I was surprised to see that patterns for ffssi2, ctzsi2, and clzsi2 aren't
present for gcc given the l.ff1 and l.fl1 instructions.

Looking at the emitted gcc code, I see.

l.addi r1,r1,16
l.lwz r9,-4(r1) # SI load
l.lwz r1,-16(r1) # SI load

The load of r1 after the l.addi serves no useful purpose.

One nice thing I have noticed is that it is rather easy to convert
PowerPC assembly to OpenRISC.

Stefan Kristiansson

2014-08-21 03:11:04 UTC

Permalink

Post by Matt Thomas
Recently, I started making NetBSD support OpenRisc.

Great!

Post by Matt Thomas
I'm using binutils from the top of the tree and GCC 4.9 for my toolchain.
I looked at using llvm-openrisc but NetBSD's LLVM is 3.6 while
llvm-openrisc
is 3.1. Since my expertise with toolchains is more gcc centric, I went that
way.

https://github.com/openrisc/llvm-or1k is actually 3.5 and these guys have
even more recent versions
http://compilergroup-srv.elet.polimi.it/pulp/git/pulp-public
(Their git server seems a bit unreliable though, I haven't been able to
pull anything from it ever)

Post by Matt Thomas
So I'm wondering on what ISA features I can count on. Are OR32BIS II
instructions widely implemented? floating point?

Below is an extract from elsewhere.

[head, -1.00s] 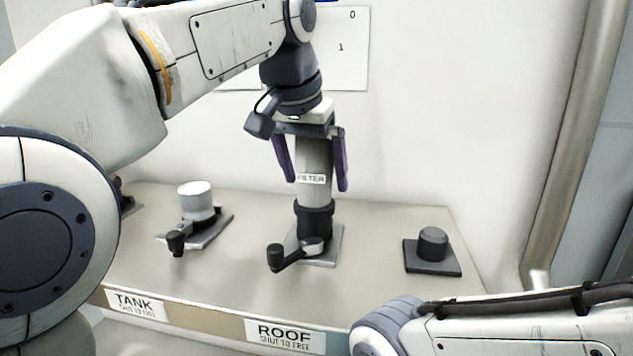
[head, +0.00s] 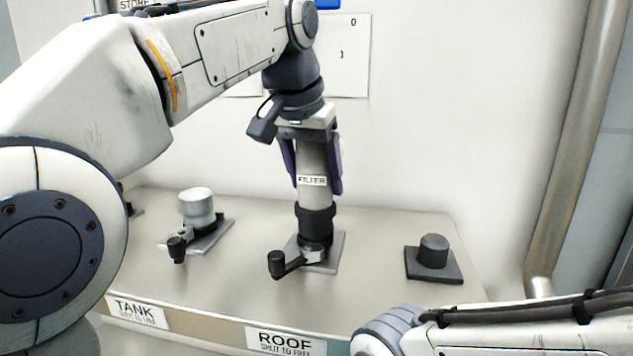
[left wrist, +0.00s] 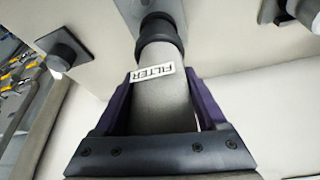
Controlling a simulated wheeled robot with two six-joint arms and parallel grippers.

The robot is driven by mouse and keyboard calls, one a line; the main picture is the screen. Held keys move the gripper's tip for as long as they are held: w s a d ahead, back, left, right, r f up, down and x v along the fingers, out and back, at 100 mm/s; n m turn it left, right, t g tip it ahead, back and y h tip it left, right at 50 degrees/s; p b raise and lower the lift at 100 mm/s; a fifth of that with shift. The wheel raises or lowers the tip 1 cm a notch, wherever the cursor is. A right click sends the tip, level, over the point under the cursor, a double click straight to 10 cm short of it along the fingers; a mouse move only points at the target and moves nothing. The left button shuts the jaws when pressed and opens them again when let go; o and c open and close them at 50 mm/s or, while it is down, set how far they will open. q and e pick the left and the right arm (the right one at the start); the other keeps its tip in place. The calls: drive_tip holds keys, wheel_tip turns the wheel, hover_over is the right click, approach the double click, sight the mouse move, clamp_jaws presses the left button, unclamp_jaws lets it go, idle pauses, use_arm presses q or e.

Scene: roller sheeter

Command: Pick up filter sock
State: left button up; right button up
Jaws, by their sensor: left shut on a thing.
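The filter sock (head: 312,168) is a grey upright cylinder with a white FILTER label. It stands on a black collar (head: 316,221) above a grey base plate with a black lever, at the middle of the shelf. My left gripper (head: 318,188) comes from above and is shut on the sock, one purple finger on each side. In the left wrist view the sock (left wrist: 163,100) runs between the fingers, and its lower end meets the black collar. My right gripper is not in view; only my right arm shows at lower right.
On the shelf (head: 375,290), a light grey cylinder with a lever (head: 197,206) stands to the left, behind the TANK label. A short black knob on a square plate (head: 433,251) stands to the right. A white wall is behind, and a vertical pipe (head: 572,150) is at right.

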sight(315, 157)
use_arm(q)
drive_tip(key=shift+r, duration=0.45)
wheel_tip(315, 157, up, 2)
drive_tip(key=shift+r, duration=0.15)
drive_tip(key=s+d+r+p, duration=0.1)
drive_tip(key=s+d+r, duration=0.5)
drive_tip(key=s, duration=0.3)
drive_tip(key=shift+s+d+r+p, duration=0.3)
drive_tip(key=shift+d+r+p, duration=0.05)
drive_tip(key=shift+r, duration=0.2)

Strictly, you can't count on any of the OR32BIS II instructions being
implemented, but in practice, 'all' implementations have support for mul
div and ff1/fl1.
FPU is not that commonly implemented/used, but I doubt there are code in
the kernel that depends on FPU?
I also doubt there are much user space FPU code that is written in asm?

Post by Matt Thomas
I was deciding on whether to focus on whether to just support the no-delay
version of the ISA. I found that PIC code and -mno-delay seem to be
incompatible at the moment.

Delay-slot implementations are still most dominant, especially if you want
a mmu.
I have a long-term plan on doing a delay-slot-less version of
mor1kx-cappuccino (https://github.com/openrisc/mor1kx),
and there's this https://github.com/pgavin/carpe
I would suggest working on making the code delay-slot agnostic instead of
choosing one path.

Post by Matt Thomas
The problem is computing the GOT pointer doesn't take into account -mno-delay
l.jal 8
l.movhi r16,gotpchi(_GLOBAL_OFFSET_TABLE_-4)
l.ori r16,r16,gotpclo(_GLOBAL_OFFSET_TABLE_+0)
l.add r16,r16,r9
The problem is for no-delay the l.jal should have an argument of 4 or the
l.movhi will never be executed since it was branched over. I think for -m
l.jal 4
l.movhi r16,gotpchi(_GLOBAL_OFFSET_TABLE_+0)
l.ori r16,r16,gotpclo(_GLOBAL_OFFSET_TABLE_+4)
l.add r16,r16,r9

Yes, this is a deficiency in the implementation in gcc (llvm actually
handles this correctly).
But, that said, you will never be able to make the got pointer acquiring
work with -mcompat-delay, since the
l.jal 4
will be wrong for implementations that features delay-slot.
IOW, PIC code will need to always choose to either be delay or no-delay.

Post by Matt Thomas
I notice that r16 is being as the GOT pointer and r10 as the thread pointer
though there aren't document as such in the OpenRISC 1.1 Architecture.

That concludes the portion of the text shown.